*TASK DESCRIPTION*
Every line of the material below should be repeated exactly.

*RECORDS FOR THE TASK*
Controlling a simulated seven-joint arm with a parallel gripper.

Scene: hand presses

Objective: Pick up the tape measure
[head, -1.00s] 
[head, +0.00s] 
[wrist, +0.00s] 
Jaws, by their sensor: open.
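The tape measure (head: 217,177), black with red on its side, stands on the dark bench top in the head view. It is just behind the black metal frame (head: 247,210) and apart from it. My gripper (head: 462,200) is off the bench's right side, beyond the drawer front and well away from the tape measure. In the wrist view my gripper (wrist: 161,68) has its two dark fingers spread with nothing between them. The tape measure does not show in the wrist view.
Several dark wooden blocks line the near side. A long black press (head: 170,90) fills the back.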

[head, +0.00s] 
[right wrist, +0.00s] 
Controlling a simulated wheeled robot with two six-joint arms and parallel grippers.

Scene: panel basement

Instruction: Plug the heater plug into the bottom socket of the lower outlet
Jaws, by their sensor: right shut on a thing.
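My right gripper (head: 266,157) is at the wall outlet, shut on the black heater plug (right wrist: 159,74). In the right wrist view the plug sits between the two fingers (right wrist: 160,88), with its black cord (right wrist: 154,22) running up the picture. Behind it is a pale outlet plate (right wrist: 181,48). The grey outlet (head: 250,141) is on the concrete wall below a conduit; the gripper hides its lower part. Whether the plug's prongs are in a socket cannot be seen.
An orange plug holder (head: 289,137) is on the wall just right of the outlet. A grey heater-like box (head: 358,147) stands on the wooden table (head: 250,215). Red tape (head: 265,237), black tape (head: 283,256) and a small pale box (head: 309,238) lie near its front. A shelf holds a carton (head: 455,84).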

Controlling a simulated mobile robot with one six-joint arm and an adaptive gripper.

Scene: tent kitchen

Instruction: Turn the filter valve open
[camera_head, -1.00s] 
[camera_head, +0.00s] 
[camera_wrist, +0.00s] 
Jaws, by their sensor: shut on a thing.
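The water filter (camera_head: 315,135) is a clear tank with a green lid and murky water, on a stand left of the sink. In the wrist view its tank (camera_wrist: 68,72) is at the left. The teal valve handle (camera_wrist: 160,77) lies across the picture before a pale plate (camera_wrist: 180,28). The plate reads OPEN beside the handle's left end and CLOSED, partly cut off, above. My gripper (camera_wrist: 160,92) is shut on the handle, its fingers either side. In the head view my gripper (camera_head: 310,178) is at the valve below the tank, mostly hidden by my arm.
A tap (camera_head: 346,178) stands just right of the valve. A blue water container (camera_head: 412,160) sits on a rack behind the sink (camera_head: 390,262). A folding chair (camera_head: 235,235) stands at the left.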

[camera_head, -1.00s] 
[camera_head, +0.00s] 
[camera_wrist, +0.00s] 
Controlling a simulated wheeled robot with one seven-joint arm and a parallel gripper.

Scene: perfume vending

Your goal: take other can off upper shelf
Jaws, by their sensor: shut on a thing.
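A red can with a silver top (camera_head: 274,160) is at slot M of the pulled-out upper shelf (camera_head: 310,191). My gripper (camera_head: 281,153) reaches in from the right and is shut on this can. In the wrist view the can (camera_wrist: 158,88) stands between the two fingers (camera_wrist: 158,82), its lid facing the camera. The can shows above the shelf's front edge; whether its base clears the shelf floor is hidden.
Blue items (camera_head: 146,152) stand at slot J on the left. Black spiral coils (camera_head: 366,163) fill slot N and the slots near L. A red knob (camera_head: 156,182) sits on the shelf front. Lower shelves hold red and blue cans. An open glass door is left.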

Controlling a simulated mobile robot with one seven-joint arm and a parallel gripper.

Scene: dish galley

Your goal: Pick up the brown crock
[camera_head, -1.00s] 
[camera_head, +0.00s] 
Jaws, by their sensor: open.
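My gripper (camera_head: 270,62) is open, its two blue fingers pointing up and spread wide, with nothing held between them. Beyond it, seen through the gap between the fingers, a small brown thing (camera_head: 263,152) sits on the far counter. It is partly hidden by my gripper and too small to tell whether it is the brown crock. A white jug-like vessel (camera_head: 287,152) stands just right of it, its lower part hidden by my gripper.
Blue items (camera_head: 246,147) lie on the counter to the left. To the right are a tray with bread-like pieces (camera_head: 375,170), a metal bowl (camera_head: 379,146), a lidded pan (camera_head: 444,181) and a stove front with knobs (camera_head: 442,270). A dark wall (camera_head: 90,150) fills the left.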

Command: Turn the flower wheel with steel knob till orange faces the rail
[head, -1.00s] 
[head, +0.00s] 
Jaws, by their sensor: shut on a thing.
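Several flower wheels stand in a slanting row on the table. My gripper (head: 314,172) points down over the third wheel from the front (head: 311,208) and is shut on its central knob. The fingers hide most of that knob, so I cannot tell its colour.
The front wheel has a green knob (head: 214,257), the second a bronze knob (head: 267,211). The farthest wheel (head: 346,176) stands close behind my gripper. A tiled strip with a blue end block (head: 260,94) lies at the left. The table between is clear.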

*RESPONSE TO THIS TASK*
Controlling a simulated seven-joint arm with a parallel gripper.

Scene: hand presses

Objective: Pick up the tape measure
[head, -1.00s] 
[head, +0.00s] 
[wrist, +0.00s] 
Jaws, by their sensor: open.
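The tape measure (head: 217,177), black with red on its side, stands on the dark bench top in the head view. It is just behind the black metal frame (head: 247,210) and apart from it. My gripper (head: 462,200) is off the bench's right side, beyond the drawer front and well away from the tape measure. In the wrist view my gripper (wrist: 161,68) has its two dark fingers spread with nothing between them. The tape measure does not show in the wrist view.
Several dark wooden blocks line the near side. A long black press (head: 170,90) fills the back.

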[head, +0.00s] 
[right wrist, +0.00s] 
Controlling a simulated wheeled robot with two six-joint arms and parallel grippers.

Scene: panel basement

Instruction: Plug the heater plug into the bottom socket of the lower outlet
Jaws, by their sensor: right shut on a thing.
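My right gripper (head: 266,157) is at the wall outlet, shut on the black heater plug (right wrist: 159,74). In the right wrist view the plug sits between the two fingers (right wrist: 160,88), with its black cord (right wrist: 154,22) running up the picture. Behind it is a pale outlet plate (right wrist: 181,48). The grey outlet (head: 250,141) is on the concrete wall below a conduit; the gripper hides its lower part. Whether the plug's prongs are in a socket cannot be seen.
An orange plug holder (head: 289,137) is on the wall just right of the outlet. A grey heater-like box (head: 358,147) stands on the wooden table (head: 250,215). Red tape (head: 265,237), black tape (head: 283,256) and a small pale box (head: 309,238) lie near its front. A shelf holds a carton (head: 455,84).

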Controlling a simulated mobile robot with one six-joint arm and an adaptive gripper.

Scene: tent kitchen

Instruction: Turn the filter valve open
[camera_head, -1.00s] 
[camera_head, +0.00s] 
[camera_wrist, +0.00s] 
Jaws, by their sensor: shut on a thing.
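The water filter (camera_head: 315,135) is a clear tank with a green lid and murky water, on a stand left of the sink. In the wrist view its tank (camera_wrist: 68,72) is at the left. The teal valve handle (camera_wrist: 160,77) lies across the picture before a pale plate (camera_wrist: 180,28). The plate reads OPEN beside the handle's left end and CLOSED, partly cut off, above. My gripper (camera_wrist: 160,92) is shut on the handle, its fingers either side. In the head view my gripper (camera_head: 310,178) is at the valve below the tank, mostly hidden by my arm.
A tap (camera_head: 346,178) stands just right of the valve. A blue water container (camera_head: 412,160) sits on a rack behind the sink (camera_head: 390,262). A folding chair (camera_head: 235,235) stands at the left.

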[camera_head, -1.00s] 
[camera_head, +0.00s] 
[camera_wrist, +0.00s] 
Controlling a simulated wheeled robot with one seven-joint arm and a parallel gripper.

Scene: perfume vending

Your goal: take other can off upper shelf
Jaws, by their sensor: shut on a thing.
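A red can with a silver top (camera_head: 274,160) is at slot M of the pulled-out upper shelf (camera_head: 310,191). My gripper (camera_head: 281,153) reaches in from the right and is shut on this can. In the wrist view the can (camera_wrist: 158,88) stands between the two fingers (camera_wrist: 158,82), its lid facing the camera. The can shows above the shelf's front edge; whether its base clears the shelf floor is hidden.
Blue items (camera_head: 146,152) stand at slot J on the left. Black spiral coils (camera_head: 366,163) fill slot N and the slots near L. A red knob (camera_head: 156,182) sits on the shelf front. Lower shelves hold red and blue cans. An open glass door is left.

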Controlling a simulated mobile robot with one seven-joint arm and a parallel gripper.

Scene: dish galley

Your goal: Pick up the brown crock
[camera_head, -1.00s] 
[camera_head, +0.00s] 
Jaws, by their sensor: open.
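My gripper (camera_head: 270,62) is open, its two blue fingers pointing up and spread wide, with nothing held between them. Beyond it, seen through the gap between the fingers, a small brown thing (camera_head: 263,152) sits on the far counter. It is partly hidden by my gripper and too small to tell whether it is the brown crock. A white jug-like vessel (camera_head: 287,152) stands just right of it, its lower part hidden by my gripper.
Blue items (camera_head: 246,147) lie on the counter to the left. To the right are a tray with bread-like pieces (camera_head: 375,170), a metal bowl (camera_head: 379,146), a lidded pan (camera_head: 444,181) and a stove front with knobs (camera_head: 442,270). A dark wall (camera_head: 90,150) fills the left.

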Command: Turn the flower wheel with steel knob till orange faces the rail
[head, -1.00s] 
[head, +0.00s] 
Jaws, by their sensor: shut on a thing.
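Several flower wheels stand in a slanting row on the table. My gripper (head: 314,172) points down over the third wheel from the front (head: 311,208) and is shut on its central knob. The fingers hide most of that knob, so I cannot tell its colour.
The front wheel has a green knob (head: 214,257), the second a bronze knob (head: 267,211). The farthest wheel (head: 346,176) stands close behind my gripper. A tiled strip with a blue end block (head: 260,94) lies at the left. The table between is clear.

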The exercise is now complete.